= Problem statement =
Write out the records beneath this line exactly as they appear, minus any images.

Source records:

┄┄┄┄┄┄┄┄┄┄

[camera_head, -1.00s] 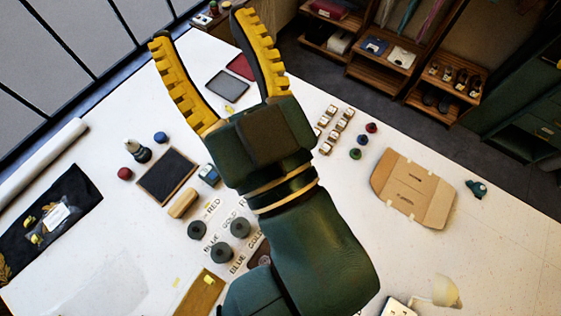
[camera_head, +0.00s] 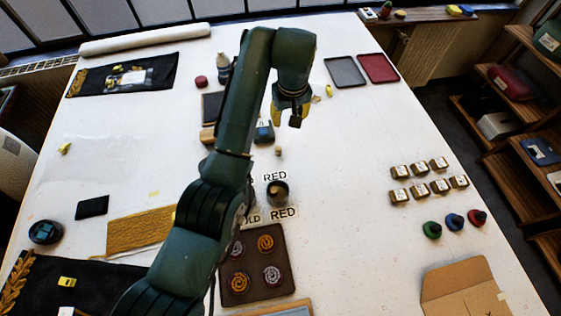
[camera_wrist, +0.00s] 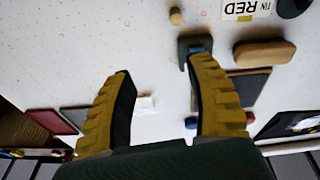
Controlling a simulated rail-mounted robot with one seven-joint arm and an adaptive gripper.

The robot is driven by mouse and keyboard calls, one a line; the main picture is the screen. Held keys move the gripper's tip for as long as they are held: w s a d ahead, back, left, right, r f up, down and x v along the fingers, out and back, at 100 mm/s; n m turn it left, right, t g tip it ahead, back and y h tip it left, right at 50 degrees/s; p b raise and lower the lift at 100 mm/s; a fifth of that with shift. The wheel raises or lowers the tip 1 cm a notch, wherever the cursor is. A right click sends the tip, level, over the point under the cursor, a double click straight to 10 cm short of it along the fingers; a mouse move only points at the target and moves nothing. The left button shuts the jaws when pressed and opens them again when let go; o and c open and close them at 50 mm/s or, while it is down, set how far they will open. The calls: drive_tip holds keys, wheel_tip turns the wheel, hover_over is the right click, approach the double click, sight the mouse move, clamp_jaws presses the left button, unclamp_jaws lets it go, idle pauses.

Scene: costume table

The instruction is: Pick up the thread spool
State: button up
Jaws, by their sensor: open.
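Three small spool-like pieces, green (camera_head: 432,230), blue (camera_head: 454,221) and red (camera_head: 477,218), stand in a row on the right of the table in the head view. I cannot tell for certain which thing is the thread spool. A small tan piece (camera_head: 278,151) stands near the table's middle; a similar one shows at the top of the wrist view (camera_wrist: 176,16). My gripper (camera_head: 289,118) is over the far middle of the table, left of the coloured row. In the wrist view its yellow fingers (camera_wrist: 160,78) are spread, with nothing held between them.
A dark green-blue object (camera_head: 263,132) is close to my gripper, partly behind a finger in the wrist view (camera_wrist: 188,46). Grey (camera_head: 345,71) and red (camera_head: 379,68) trays lie at the back. Several small boxes (camera_head: 420,190) stand behind the coloured row. The centre-right table is clear.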

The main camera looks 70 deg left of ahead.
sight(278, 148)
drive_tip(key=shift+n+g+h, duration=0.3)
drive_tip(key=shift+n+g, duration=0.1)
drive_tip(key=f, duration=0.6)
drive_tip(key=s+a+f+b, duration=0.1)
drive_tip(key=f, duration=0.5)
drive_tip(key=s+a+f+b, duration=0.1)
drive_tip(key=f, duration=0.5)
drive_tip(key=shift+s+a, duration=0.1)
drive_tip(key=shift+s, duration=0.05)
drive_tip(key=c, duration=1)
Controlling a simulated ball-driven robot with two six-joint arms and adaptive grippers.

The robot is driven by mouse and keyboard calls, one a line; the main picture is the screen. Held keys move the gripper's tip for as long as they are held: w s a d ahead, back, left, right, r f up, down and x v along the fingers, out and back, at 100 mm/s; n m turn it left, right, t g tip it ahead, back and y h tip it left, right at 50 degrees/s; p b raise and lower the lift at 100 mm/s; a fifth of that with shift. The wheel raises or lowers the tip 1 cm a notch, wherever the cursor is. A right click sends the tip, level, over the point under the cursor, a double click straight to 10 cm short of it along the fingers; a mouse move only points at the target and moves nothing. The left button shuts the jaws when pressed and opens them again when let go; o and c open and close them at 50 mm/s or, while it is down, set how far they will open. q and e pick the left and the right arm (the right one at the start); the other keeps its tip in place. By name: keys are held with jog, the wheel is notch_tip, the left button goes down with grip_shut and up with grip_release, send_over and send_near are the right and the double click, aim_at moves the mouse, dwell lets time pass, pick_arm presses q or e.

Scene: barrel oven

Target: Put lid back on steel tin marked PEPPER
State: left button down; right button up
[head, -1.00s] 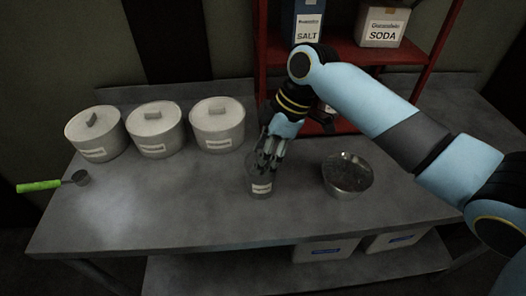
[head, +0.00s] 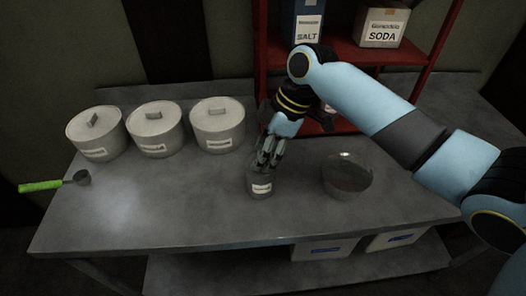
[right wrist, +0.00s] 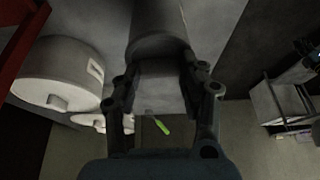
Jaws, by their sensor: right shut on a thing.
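A small steel tin (head: 261,187) with a white label stands upright on the grey table, in the middle near the front. The label is too small to read. My right gripper (head: 268,163) points down at the tin's top, its fingers partly covering it. In the right wrist view, the fingers (right wrist: 165,88) are shut on a pale grey piece (right wrist: 160,84) that looks like the lid. The dark cylinder of the tin (right wrist: 160,25) lies just past the fingertips. I cannot tell whether lid and tin touch. My left gripper is not in view.
Several large lidded canisters, among them the nearest one (head: 217,123), stand at the back left. A bowl (head: 347,178) stands right of the tin. A green-handled scoop (head: 40,186) is at the left edge. A red shelf (head: 263,60) rises behind. The front left table is clear.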

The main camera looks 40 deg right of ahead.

┄┄┄┄┄┄┄┄┄┄

= Reply =
[camera_head, -1.00s] 
[camera_head, +0.00s] 
[camera_wrist, +0.00s] 
Controlling a simulated rail-mounted robot with one seven-joint arm and an adaptive gripper.

The robot is driven by mouse and keyboard calls, one a line; the main picture is the screen. Held keys move the gripper's tip for as long as they are held: w s a d ahead, back, left, right, r f up, down and x v along the fingers, out and back, at 100 mm/s; n m turn it left, right, t g tip it ahead, back and y h tip it left, right at 50 degrees/s; p b raise and lower the lift at 100 mm/s; a fifth of that with shift. The wheel raises or lowers the tip 1 cm a notch, wherever the cursor is. A right click sends the tip, level, over the point under the cursor, a double click straight to 10 cm short of it along the fingers; a mouse move only points at the target and moves nothing. The left button shuts the jaws when pressed and opens them again when let go; o and c open and close them at 50 mm/s or, while it is down, set how far they will open. The calls: drive_tip holds keys, wheel_tip turns the wheel, hover_over is the right click, approach the double click, sight the mouse move, clamp_jaws presses the left button, unclamp_jaws lets it go, idle pauses.

Scene: costume table

The instruction is: Pick up the thread spool
State: button up
Jaws, by their sensor: open.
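Three small spool-like pieces, green (camera_head: 432,230), blue (camera_head: 454,221) and red (camera_head: 477,218), stand in a row on the right of the table in the head view. I cannot tell for certain which thing is the thread spool. A small tan piece (camera_head: 278,151) stands near the table's middle; a similar one shows at the top of the wrist view (camera_wrist: 176,16). My gripper (camera_head: 289,118) is over the far middle of the table, left of the coloured row. In the wrist view its yellow fingers (camera_wrist: 160,78) are spread, with nothing held between them.
A dark green-blue object (camera_head: 263,132) is close to my gripper, partly behind a finger in the wrist view (camera_wrist: 188,46). Grey (camera_head: 345,71) and red (camera_head: 379,68) trays lie at the back. Several small boxes (camera_head: 420,190) stand behind the coloured row. The centre-right table is clear.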

The main camera looks 70 deg left of ahead.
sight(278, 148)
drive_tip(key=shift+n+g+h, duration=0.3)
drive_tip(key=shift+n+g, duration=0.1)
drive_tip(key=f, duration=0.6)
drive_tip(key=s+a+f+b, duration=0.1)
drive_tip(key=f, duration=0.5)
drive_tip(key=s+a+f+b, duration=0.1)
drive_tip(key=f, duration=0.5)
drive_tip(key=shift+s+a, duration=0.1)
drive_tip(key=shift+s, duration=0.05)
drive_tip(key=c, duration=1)
Controlling a simulated ball-driven robot with two six-joint arms and adaptive grippers.

The robot is driven by mouse and keyboard calls, one a line; the main picture is the screen. Held keys move the gripper's tip for as long as they are held: w s a d ahead, back, left, right, r f up, down and x v along the fingers, out and back, at 100 mm/s; n m turn it left, right, t g tip it ahead, back and y h tip it left, right at 50 degrees/s; p b raise and lower the lift at 100 mm/s; a fifth of that with shift. The wheel raises or lowers the tip 1 cm a notch, wherever the cursor is. A right click sends the tip, level, over the point under the cursor, a double click straight to 10 cm short of it along the fingers; a mouse move only points at the target and moves nothing. The left button shuts the jaws when pressed and opens them again when let go; o and c open and close them at 50 mm/s or, while it is down, set how far they will open. q and e pick the left and the right arm (the right one at the start); the other keeps its tip in place. By name: keys are held with jog, the wheel is notch_tip, the left button goes down with grip_shut and up with grip_release, send_over and send_near are the right and the double click, aim_at moves the mouse, dwell lets time pass, pick_arm presses q or e.

Scene: barrel oven

Target: Put lid back on steel tin marked PEPPER
State: left button down; right button up
[head, -1.00s] 
[head, +0.00s] 
[right wrist, +0.00s] 
Jaws, by their sensor: right shut on a thing.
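A small steel tin (head: 261,187) with a white label stands upright on the grey table, in the middle near the front. The label is too small to read. My right gripper (head: 268,163) points down at the tin's top, its fingers partly covering it. In the right wrist view, the fingers (right wrist: 165,88) are shut on a pale grey piece (right wrist: 160,84) that looks like the lid. The dark cylinder of the tin (right wrist: 160,25) lies just past the fingertips. I cannot tell whether lid and tin touch. My left gripper is not in view.
Several large lidded canisters, among them the nearest one (head: 217,123), stand at the back left. A bowl (head: 347,178) stands right of the tin. A green-handled scoop (head: 40,186) is at the left edge. A red shelf (head: 263,60) rises behind. The front left table is clear.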

The main camera looks 40 deg right of ahead.

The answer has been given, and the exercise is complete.